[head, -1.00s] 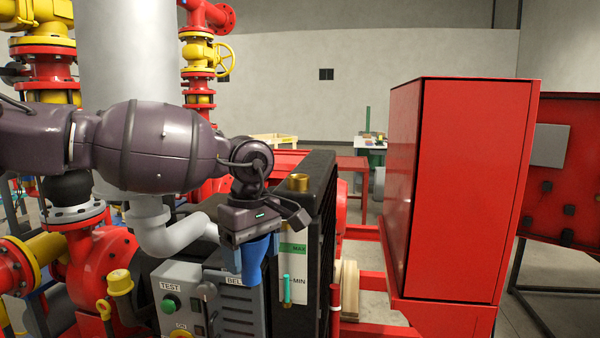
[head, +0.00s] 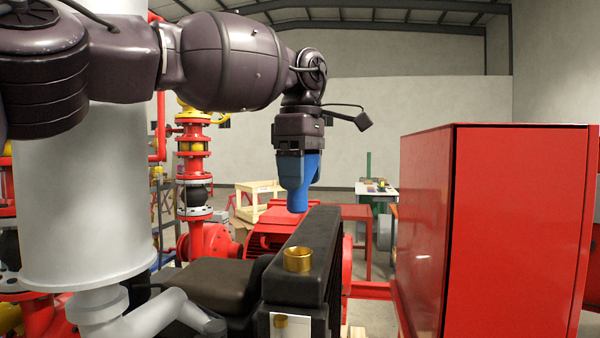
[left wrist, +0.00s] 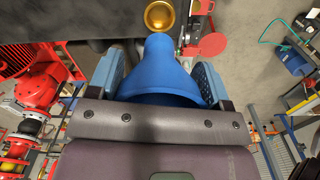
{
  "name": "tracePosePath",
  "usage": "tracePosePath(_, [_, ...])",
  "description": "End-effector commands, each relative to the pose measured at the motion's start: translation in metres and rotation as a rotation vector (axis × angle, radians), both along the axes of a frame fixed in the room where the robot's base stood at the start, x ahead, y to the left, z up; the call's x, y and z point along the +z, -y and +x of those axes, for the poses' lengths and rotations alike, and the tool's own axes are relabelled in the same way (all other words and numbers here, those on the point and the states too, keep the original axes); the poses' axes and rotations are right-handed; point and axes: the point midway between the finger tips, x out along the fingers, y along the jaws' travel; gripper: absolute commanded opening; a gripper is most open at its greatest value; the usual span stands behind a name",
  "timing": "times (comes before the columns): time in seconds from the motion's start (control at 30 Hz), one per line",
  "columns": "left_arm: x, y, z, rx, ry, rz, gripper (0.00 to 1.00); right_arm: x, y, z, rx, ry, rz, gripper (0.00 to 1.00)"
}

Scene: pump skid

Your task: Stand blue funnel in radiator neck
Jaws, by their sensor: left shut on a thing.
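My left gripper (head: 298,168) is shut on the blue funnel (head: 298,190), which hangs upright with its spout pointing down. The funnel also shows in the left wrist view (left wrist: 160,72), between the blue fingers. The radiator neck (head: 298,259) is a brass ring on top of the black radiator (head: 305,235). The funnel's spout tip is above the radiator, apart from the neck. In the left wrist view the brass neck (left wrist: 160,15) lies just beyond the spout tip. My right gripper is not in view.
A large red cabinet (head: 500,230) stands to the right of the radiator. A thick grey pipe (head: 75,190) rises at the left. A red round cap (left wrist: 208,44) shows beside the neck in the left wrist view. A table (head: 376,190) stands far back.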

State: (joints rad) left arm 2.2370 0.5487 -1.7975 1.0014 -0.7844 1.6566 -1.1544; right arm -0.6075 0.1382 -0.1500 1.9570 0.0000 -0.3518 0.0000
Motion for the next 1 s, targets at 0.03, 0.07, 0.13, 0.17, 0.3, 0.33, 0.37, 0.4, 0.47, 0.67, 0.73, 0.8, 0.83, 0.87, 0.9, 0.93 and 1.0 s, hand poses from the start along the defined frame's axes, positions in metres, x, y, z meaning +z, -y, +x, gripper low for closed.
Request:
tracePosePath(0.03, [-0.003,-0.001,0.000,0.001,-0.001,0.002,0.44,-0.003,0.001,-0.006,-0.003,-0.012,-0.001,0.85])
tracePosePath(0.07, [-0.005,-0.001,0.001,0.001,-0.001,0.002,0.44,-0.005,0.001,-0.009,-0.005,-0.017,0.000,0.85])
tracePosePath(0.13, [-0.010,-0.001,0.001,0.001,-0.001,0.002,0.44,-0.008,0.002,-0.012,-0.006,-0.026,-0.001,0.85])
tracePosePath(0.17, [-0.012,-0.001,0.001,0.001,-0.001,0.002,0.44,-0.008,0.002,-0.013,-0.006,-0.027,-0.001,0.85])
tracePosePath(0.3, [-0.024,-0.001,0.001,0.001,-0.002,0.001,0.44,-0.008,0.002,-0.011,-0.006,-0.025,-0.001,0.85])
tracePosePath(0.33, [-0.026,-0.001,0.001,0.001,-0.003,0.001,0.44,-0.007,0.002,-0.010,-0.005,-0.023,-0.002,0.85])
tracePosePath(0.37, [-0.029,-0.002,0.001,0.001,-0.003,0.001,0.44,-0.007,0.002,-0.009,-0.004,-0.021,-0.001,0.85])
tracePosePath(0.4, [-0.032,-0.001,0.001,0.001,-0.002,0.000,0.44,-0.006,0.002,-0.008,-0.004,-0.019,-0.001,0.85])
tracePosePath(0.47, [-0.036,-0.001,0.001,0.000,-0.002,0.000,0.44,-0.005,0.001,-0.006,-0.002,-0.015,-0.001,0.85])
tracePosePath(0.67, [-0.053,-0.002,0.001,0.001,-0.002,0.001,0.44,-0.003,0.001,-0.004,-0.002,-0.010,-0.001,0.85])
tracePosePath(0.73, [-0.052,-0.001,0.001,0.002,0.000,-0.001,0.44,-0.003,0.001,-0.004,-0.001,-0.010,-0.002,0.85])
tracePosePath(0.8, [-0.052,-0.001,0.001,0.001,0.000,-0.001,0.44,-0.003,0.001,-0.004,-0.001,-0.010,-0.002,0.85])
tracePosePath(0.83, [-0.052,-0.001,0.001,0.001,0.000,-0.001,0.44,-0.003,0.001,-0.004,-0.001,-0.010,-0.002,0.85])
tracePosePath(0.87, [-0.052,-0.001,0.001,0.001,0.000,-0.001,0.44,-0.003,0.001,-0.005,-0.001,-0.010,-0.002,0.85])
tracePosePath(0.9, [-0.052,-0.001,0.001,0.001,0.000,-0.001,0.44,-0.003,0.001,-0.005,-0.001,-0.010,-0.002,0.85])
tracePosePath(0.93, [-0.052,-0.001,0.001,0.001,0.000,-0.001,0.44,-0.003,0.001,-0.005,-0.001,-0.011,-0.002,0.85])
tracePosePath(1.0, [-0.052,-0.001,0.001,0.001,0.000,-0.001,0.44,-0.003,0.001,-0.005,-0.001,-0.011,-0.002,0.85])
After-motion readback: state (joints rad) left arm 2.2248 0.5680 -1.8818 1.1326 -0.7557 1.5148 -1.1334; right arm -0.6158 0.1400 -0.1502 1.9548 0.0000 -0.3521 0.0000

==

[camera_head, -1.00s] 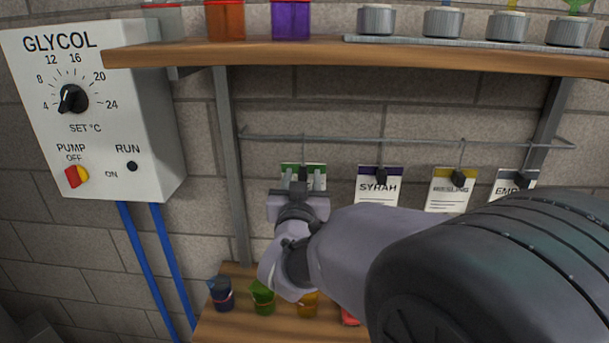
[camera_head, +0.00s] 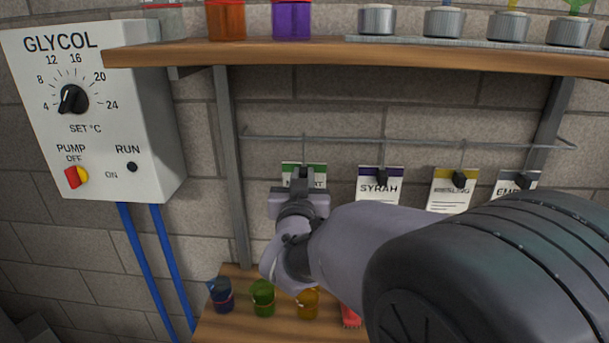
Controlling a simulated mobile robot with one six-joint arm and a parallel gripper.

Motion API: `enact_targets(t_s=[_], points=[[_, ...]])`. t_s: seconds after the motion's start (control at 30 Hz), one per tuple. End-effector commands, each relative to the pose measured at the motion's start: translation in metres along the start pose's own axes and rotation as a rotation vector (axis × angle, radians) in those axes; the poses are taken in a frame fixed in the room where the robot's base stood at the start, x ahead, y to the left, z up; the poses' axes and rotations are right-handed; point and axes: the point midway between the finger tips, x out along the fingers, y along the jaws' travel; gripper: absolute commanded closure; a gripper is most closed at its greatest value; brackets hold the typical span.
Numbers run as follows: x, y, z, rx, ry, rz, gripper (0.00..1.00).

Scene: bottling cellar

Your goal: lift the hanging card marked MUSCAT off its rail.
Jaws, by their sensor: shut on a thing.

--

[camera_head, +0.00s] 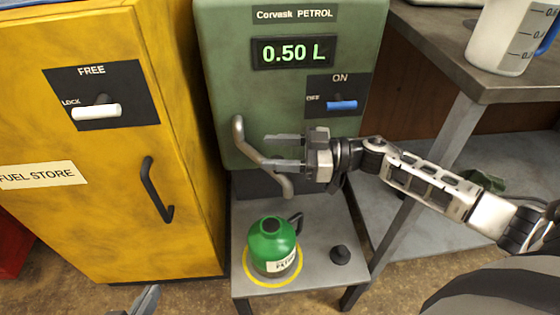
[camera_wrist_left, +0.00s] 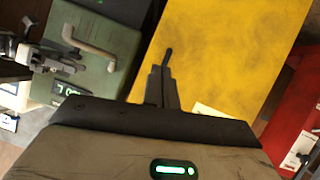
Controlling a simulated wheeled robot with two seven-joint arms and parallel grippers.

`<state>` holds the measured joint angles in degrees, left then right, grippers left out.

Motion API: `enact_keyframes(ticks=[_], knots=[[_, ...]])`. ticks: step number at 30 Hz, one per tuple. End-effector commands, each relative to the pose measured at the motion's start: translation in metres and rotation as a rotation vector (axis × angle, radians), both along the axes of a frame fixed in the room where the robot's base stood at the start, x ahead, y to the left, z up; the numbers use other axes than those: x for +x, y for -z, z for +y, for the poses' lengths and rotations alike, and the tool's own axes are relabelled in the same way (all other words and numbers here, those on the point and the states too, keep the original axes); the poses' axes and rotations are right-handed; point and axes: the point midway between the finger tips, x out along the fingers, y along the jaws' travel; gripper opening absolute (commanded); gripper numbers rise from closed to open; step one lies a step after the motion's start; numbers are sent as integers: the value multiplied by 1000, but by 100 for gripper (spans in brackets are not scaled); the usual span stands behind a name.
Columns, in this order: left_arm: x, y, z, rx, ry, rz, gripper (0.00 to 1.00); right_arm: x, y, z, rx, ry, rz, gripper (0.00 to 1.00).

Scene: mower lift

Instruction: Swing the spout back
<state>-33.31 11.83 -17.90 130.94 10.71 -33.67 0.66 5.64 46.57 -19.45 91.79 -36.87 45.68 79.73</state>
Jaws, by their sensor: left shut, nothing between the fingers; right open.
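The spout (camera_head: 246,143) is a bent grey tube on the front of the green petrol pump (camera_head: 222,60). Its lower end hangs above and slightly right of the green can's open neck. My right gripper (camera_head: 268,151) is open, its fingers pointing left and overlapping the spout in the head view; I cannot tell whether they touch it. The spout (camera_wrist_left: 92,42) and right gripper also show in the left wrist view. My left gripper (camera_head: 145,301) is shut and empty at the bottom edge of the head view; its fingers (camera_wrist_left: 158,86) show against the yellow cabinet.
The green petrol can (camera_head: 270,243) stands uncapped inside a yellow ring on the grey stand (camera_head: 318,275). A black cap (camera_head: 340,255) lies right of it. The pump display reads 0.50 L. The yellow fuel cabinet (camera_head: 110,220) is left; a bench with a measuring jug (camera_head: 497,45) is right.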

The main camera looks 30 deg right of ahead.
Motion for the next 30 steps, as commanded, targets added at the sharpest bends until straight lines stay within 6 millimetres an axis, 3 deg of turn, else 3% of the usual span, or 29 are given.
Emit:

> [What you are asked to do]: Pick out lines containing the word "lift", each one as written.

> [Completed task]:
Your goal: lift the hanging card marked MUSCAT off its rail.
Scene: mower lift

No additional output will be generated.